SUPPLIED INFORMATION:
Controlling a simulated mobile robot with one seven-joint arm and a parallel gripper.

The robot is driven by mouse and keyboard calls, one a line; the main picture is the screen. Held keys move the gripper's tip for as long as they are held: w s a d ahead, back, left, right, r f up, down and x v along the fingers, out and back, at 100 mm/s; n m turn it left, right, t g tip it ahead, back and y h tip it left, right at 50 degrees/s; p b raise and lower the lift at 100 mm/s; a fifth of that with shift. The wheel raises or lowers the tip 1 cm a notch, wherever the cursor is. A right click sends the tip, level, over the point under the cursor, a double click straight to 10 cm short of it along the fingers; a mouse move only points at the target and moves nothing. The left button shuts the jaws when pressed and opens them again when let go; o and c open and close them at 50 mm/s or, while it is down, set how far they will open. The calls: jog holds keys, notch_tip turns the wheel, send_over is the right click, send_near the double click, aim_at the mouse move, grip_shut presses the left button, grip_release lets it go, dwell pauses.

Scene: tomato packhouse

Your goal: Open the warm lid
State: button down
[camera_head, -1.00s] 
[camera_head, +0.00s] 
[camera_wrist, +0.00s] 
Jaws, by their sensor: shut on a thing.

WHAT YOU WILL DO: Quote the line that contains "Your goal: Open the warm lid" and each line after it through the end of the data, exactly, leaving out everything else.

OUTPUT OF THE TASK:
Your goal: Open the warm lid
State: button down
[camera_head, -1.00s] 
[camera_head, +0.00s] 
[camera_wrist, +0.00s] 
Jaws, by their sensor: shut on a thing.

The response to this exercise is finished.